→ **Set task**: Reproduce exactly the lines of the material beneath, from the line that contains "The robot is" to the line that contains "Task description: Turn", both included, and no other lines.
── Provided material ──
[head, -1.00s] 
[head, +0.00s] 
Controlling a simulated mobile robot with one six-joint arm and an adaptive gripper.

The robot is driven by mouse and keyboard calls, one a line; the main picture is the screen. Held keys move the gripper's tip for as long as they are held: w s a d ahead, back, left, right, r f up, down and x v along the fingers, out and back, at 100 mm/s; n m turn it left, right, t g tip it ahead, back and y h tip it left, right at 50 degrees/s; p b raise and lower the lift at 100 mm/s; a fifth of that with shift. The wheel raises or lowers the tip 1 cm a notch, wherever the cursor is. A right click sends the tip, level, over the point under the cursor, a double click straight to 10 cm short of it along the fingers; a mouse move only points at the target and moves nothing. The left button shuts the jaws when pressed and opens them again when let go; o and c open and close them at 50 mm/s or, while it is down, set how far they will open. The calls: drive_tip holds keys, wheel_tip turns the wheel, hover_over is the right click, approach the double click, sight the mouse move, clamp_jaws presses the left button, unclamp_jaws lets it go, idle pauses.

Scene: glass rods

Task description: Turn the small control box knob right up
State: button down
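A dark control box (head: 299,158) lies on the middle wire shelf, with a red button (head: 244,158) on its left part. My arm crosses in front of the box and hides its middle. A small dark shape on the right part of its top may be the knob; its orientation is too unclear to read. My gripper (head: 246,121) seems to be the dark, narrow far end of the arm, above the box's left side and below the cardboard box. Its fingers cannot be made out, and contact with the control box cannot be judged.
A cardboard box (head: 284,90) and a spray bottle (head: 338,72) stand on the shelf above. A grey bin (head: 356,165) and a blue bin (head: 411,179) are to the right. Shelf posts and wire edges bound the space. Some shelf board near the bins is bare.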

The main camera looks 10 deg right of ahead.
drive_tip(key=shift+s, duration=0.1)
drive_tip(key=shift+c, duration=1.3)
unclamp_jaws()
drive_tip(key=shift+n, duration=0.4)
───
→ **Written response**:
The robot is driven by mouse and keyboard calls, one a line; the main picture is the screen. Held keys move the gripper's tip for as long as they are held: w s a d ahead, back, left, right, r f up, down and x v along the fingers, out and back, at 100 mm/s; n m turn it left, right, t g tip it ahead, back and y h tip it left, right at 50 degrees/s; p b raise and lower the lift at 100 mm/s; a fifth of that with shift. The wheel raises or lowers the tip 1 cm a notch, wherever the cursor is. A right click sends the tip, level, over the point under the cursor, a double click straight to 10 cm short of it along the fingers; a mouse move only points at the target and moves nothing. The left button shuts the jaws when pressed and opens them again when let go; o and c open and close them at 50 mm/s or, while it is down, set how far they will open. The calls: drive_tip holds keys, wheel_tip turns the wheel, hover_over is the right click, approach the double click, sight the mouse move, clamp_jaws presses the left button, unclamp_jaws lets it go, idle pauses.

Scene: glass rods

Task description: Turn the small control box knob right up

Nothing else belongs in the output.